Aim of the exercise> Exactly as written, quote every line that follows, skipping the images.

Data extract>
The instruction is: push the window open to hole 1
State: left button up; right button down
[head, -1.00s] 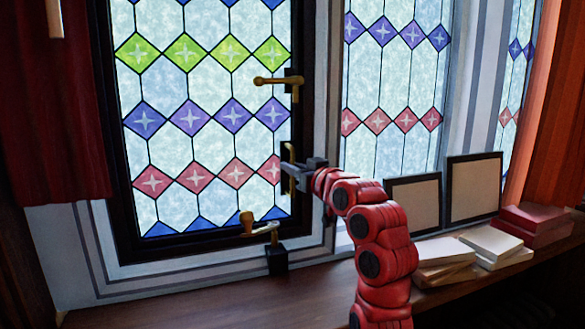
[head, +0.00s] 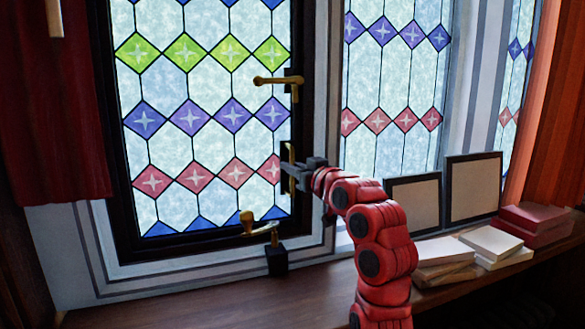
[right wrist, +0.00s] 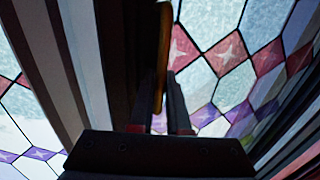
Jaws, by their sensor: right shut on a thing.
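The window (head: 205,115) is a dark-framed sash with stained-glass diamonds; it looks at most slightly ajar, and I cannot tell exactly. A brass lever handle (head: 272,81) points left on its right stile. Below it is an upright brass pull handle (head: 291,152). My right gripper (head: 292,172) is shut on this pull; in the right wrist view the pull (right wrist: 163,50) stands between the fingers (right wrist: 162,112). A brass stay (head: 258,230) lies at the bottom rail, near a small pin on a black block (head: 277,262). Its holes are too small to see. My left gripper is out of view.
The wooden sill (head: 200,296) is clear in front of the window. To the right are two framed panels (head: 413,202) (head: 473,188), stacked pale books (head: 445,252) and red books (head: 537,220). Red curtains (head: 50,110) hang at both sides.

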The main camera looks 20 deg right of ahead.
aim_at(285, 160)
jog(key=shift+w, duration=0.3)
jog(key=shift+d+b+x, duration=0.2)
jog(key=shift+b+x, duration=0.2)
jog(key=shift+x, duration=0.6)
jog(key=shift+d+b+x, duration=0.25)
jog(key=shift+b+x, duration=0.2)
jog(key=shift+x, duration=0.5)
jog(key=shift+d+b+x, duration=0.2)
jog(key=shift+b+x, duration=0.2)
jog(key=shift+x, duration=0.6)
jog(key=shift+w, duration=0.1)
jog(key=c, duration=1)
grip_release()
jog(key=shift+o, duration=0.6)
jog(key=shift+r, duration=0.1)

Final result>
The instruction is: push the window open to hole 1
State: left button up; right button down
[head, -1.00s] 
[head, +0.00s] 
[right wrist, +0.00s] 
Jaws, by their sensor: right shut on a thing.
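The window (head: 205,115) is a dark-framed sash with stained-glass diamonds; it looks at most slightly ajar, and I cannot tell exactly. A brass lever handle (head: 272,81) points left on its right stile. Below it is an upright brass pull handle (head: 291,152). My right gripper (head: 292,172) is shut on this pull; in the right wrist view the pull (right wrist: 163,50) stands between the fingers (right wrist: 162,112). A brass stay (head: 258,230) lies at the bottom rail, near a small pin on a black block (head: 277,262). Its holes are too small to see. My left gripper is out of view.
The wooden sill (head: 200,296) is clear in front of the window. To the right are two framed panels (head: 413,202) (head: 473,188), stacked pale books (head: 445,252) and red books (head: 537,220). Red curtains (head: 50,110) hang at both sides.

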The main camera looks 20 deg right of ahead.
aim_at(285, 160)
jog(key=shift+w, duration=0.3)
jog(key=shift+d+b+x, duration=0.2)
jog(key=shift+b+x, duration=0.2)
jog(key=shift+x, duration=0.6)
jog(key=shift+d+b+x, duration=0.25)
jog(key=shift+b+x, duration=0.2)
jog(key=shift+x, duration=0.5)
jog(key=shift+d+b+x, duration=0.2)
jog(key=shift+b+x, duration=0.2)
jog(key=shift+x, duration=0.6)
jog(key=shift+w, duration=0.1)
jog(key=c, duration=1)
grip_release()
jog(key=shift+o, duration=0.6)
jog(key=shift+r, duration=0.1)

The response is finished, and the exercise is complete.